[TO DO]: From the listing, collect all lines containing the word "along".

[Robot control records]
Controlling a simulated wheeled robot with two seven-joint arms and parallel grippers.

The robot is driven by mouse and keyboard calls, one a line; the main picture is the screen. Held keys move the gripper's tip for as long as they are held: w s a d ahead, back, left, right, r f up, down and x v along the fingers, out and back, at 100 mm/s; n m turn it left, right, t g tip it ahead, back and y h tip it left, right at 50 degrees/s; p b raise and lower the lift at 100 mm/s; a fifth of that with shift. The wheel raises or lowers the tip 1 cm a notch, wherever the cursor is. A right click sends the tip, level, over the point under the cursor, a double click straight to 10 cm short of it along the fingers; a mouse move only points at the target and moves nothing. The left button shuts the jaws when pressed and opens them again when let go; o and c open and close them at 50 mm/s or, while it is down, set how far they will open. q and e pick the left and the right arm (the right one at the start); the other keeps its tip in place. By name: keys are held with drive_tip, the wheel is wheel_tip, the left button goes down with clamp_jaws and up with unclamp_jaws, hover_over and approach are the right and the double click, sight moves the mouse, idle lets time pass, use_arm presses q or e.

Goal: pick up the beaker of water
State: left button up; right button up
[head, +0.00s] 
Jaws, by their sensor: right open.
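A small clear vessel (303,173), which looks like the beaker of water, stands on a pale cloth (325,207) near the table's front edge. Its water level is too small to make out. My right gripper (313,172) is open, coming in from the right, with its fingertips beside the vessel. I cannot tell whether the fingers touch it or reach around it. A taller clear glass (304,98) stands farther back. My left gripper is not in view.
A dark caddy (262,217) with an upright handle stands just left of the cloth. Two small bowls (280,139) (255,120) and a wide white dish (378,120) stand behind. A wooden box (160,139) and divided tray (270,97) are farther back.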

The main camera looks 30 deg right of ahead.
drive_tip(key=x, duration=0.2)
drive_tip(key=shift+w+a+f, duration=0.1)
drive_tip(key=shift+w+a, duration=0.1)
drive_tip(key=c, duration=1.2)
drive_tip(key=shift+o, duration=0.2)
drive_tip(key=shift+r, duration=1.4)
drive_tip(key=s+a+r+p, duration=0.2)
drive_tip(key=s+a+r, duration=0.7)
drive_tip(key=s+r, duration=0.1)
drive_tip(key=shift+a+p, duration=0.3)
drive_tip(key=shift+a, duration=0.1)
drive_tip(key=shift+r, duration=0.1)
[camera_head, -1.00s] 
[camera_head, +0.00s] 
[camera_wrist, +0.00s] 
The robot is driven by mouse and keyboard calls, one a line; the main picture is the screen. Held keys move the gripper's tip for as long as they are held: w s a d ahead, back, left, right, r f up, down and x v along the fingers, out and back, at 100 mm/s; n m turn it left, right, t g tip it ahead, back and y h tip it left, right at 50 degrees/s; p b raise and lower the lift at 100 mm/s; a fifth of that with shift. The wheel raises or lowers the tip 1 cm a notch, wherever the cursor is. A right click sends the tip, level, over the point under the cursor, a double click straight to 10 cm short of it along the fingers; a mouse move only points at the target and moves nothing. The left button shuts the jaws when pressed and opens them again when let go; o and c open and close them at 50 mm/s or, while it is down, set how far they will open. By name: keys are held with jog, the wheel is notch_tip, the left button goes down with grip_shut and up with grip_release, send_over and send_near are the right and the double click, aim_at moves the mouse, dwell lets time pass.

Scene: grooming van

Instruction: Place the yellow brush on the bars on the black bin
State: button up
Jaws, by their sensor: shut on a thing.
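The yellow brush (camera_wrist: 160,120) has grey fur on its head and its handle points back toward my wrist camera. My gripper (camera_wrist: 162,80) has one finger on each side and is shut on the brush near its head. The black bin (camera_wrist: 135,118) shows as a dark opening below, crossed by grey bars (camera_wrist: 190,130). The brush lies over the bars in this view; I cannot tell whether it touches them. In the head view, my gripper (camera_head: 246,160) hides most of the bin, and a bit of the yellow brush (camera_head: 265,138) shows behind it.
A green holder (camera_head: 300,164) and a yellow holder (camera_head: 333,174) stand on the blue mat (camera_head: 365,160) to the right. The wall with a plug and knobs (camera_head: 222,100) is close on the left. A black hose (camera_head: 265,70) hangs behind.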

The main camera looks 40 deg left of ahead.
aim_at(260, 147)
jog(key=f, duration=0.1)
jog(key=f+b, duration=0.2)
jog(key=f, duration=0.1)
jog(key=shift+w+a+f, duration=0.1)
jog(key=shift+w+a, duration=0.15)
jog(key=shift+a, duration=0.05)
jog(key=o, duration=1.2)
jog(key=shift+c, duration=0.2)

[FINISHED TASK]:
The robot is driven by mouse and keyboard calls, one a line; the main picture is the screen. Held keys move the gripper's tip for as long as they are held: w s a d ahead, back, left, right, r f up, down and x v along the fingers, out and back, at 100 mm/s; n m turn it left, right, t g tip it ahead, back and y h tip it left, right at 50 degrees/s; p b raise and lower the lift at 100 mm/s; a fifth of that with shift. The wheel raises or lowers the tip 1 cm a notch, wherever the cursor is. A right click sends the tip, level, over the point under the cursor, a double click straight to 10 cm short of it along the fingers; a mouse move only points at the target and moves nothing. The left button shuts the jaws when pressed and opens them again when let go; o and c open and close them at 50 mm/s or, while it is down, set how far they will open. q and e pick the left and the right arm (the right one at the start); the other keeps its tip in place. By name: keys are held with drive_tip, the wheel is wheel_tip, the left button goes down with clamp_jaws and up with unclamp_jaws, hover_over and approach are the right and the double click, sight moves the mouse, idle lets time pass, use_arm presses q or e.
The robot is driven by mouse and keyboard calls, one a line; the main picture is the screen. Held keys move the gripper's tip for as long as they are held: w s a d ahead, back, left, right, r f up, down and x v along the fingers, out and back, at 100 mm/s; n m turn it left, right, t g tip it ahead, back and y h tip it left, right at 50 degrees/s; p b raise and lower the lift at 100 mm/s; a fifth of that with shift. The wheel raises or lowers the tip 1 cm a notch, wherever the cursor is. A right click sends the tip, level, over the point under the cursor, a double click straight to 10 cm short of it along the fingers; a mouse move only points at the target and moves nothing. The left button shuts the jaws when pressed and opens them again when let go; o and c open and close them at 50 mm/s or, while it is down, set how far they will open. By name: keys are held with jog, the wheel is notch_tip, the left button goes down with grip_shut and up with grip_release, send_over and send_near are the right and the double click, aim_at moves the mouse, dwell lets time pass.

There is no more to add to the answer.